Bill Huber: I know you're limited in what you can discuss on the CBA. What is the status? Have there been any talks or any progress made, or is everything on hold with Gene's passing?

Mark Murphy: No, really, the next step will be when they name the next executive director. Everything will take place after that.

Bill Huber: To review, 2009 would be the last year with a salary cap, unless an extension or new agreement is worked out by when?

Mark Murphy: Yeah, 2010 would be an uncapped year. That would start at the end of the 2009 season.

Bill Huber: Not that you're a fortune teller, but do you think it will get to that?

Mark Murphy: It's really hard to tell. I'm still optimistic that we can reach an agreement.

Bill Huber: I know losing the cap would be bad for the teams, but the players would lose some things, too, in terms of free agency eligibility (six years to become an unrestricted free agent instead of four) and other things.

Mark Murphy: Absolutely, there's poison pills for both sides. It was really designed to encourage both sides to sit down and reach an agreement before they got to the end of it.

Bill Huber: If the cap disappears, is that what the Franchise Preservation Fund is for? There was $129 million in that after last fiscal-year.

Mark Murphy: Yeah, it's for any emergency. I think, whether it be a work stoppage or … I think that's the main thing, that we can preserve the organization through bad economic times or a work stoppage. I think the organization really showed some great foresight when they established it.

Bill Huber: How vital is a salary cap to the Packers? I know you generally rank in the top 12 in revenues, but you're kind of limited in other areas.

Mark Murphy: I think the combination of the salary cap and revenue sharing has worked well for us over time. I think it's worked well for the league. We've talked about the success the Packers have had over the last 17 years. Well, that ties in pretty closely. The salary cap system has been in place since 1993. We've really thrived under that, and I think it's important to the league.

Bill Huber: As far as revenue sharing goes, do the Jerry Jones of the NFL share your opinion that it's vital for the Packers and the rest of the league?

Mark Murphy: I think the majority of owners understand that the league needs to have a collective bargaining agreement in place that works for everybody. I think that's really the goal. It's got to be one that doesn't work only to the benefit of the owners or the players. I think what we've had over the years has been a system that's worked for the owners and the players, and the game has grown. So, I think we all want to see that.

Bill Huber: One thing that has been discussed by the commissioner is getting rid of two preseason games and having an 18-game regular season. Obviously, that would increase national revenues, but would that have any impact on team-produced revenue, considering you'd still have 10 home games?

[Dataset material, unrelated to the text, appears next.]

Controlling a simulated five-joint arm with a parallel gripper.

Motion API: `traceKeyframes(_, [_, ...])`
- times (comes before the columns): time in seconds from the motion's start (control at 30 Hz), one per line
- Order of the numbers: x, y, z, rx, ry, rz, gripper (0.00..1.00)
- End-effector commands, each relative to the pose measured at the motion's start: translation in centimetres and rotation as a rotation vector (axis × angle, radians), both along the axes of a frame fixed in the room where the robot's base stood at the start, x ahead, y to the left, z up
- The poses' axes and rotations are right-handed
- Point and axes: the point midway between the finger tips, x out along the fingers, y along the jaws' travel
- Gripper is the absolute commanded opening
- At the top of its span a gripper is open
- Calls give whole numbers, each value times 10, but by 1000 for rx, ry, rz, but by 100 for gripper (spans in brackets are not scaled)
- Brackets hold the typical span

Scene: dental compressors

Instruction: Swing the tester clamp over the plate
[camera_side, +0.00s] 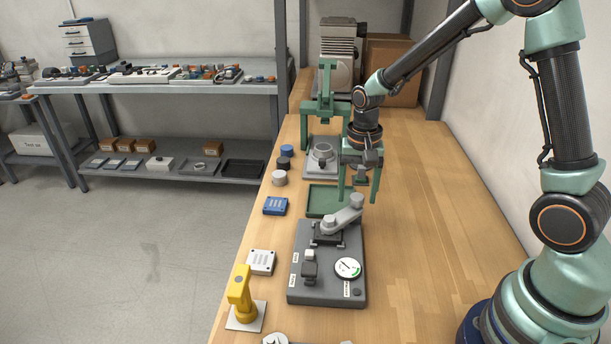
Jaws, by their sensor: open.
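The tester (328,282) is a dark grey box on the wooden bench with a round white dial on top. Its light grey clamp arm (343,218) sits at the box's far end and points up and right in the picture, toward the far right corner. A small dark plate (325,239) lies on the box under or beside the arm's near end; which one I cannot tell. My gripper (358,197) points down with its two green fingers apart. The fingertips appear on either side of the clamp's raised outer end. I cannot tell whether they touch it.
A green tray (322,197) lies just behind the tester. A green press frame (325,110) stands farther back. A yellow tool on a stand (241,292), a white block (261,262) and a blue box (275,206) line the left edge. The bench right of the tester is clear.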

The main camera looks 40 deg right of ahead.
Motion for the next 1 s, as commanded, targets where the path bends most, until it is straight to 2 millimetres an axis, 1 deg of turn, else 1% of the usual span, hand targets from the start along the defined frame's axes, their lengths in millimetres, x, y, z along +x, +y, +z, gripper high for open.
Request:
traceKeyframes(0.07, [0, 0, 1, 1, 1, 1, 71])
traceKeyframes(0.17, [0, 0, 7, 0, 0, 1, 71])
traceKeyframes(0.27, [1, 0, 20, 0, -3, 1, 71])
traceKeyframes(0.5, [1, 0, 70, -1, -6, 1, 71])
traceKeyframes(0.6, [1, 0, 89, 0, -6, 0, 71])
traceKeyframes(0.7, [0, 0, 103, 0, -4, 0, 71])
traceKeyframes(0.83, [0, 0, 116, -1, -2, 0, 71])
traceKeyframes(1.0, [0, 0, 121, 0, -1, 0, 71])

Mark Murphy: Where you'd probably see increase revenue is from the TV package because TV, obviously, would much rather have two additional regular-season games. It gives you a little more flexibility in terms of some of the TV packages, like NFL Network. I think you can do a little more than maybe we've been able to do under the current system.

Bill Huber: Is that something the team supports?

Mark Murphy: It's something we're looking at as a league. There's a couple things driving it. I think there's a sense the preseason, with the way the game has changed and the way players train year-round, you don't need four preseason games to get ready for the season. And there's a chance to create some additional revenue that may be helpful when it comes to making a deal with the players.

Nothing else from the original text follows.